Your goal: Below are records. Copy every line with "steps" in it.

Data shown:
***

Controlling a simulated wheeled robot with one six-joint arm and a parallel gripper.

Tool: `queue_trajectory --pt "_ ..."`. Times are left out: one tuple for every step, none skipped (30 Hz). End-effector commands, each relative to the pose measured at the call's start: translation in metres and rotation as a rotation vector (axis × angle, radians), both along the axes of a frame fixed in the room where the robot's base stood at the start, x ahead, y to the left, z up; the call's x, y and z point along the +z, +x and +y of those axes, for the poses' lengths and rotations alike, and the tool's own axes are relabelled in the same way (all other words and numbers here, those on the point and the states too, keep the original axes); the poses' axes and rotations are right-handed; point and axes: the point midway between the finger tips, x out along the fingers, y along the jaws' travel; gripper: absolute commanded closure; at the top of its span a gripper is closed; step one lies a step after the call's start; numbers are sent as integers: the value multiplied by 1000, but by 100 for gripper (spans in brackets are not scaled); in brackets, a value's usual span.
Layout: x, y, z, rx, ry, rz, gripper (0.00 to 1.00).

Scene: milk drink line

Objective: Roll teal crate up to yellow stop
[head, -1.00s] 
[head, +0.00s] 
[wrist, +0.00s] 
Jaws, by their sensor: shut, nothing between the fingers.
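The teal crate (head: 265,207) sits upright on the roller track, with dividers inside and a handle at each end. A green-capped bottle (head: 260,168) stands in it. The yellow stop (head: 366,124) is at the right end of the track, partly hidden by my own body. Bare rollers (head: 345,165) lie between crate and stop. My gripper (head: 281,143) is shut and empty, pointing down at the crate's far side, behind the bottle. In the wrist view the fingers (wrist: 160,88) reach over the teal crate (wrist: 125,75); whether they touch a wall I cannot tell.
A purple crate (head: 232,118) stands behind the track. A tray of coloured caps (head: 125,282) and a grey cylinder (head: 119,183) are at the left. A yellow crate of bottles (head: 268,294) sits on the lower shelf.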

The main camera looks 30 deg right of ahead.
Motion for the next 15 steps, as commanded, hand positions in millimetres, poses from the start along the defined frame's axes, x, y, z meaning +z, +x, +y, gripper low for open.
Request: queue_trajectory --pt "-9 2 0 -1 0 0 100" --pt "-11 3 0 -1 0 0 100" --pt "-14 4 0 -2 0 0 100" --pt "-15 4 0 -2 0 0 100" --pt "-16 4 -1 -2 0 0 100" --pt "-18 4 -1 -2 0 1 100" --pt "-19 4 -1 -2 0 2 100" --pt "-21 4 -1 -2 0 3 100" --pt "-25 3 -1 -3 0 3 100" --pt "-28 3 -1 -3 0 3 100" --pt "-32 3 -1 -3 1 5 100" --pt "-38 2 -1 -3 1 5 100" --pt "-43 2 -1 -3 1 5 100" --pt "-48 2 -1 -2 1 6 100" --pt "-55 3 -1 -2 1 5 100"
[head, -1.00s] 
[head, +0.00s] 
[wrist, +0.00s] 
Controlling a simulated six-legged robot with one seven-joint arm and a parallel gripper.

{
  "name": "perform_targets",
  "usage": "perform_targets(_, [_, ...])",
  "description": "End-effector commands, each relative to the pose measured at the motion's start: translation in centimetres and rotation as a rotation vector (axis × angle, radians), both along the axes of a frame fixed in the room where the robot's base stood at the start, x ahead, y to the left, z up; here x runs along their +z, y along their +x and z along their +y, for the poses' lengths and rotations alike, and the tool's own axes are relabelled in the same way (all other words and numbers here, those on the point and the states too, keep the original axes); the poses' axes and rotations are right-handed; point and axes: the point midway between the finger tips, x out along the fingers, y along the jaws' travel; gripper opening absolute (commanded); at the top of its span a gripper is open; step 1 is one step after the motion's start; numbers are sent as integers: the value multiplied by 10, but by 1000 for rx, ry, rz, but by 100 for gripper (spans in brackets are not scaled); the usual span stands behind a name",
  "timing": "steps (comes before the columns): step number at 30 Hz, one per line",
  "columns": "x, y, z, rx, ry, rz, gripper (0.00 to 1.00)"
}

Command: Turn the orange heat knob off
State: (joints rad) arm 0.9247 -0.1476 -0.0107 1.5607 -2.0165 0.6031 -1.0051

***

Final result:
Motion for the next 15 steps, as commanded, hand positions in millimetres, poses from the start along the defined frame's axes, x, y, z meaning +z, +x, +y, gripper low for open.
  "timing": "steps (comes before the columns): step number at 30 Hz, one per line",

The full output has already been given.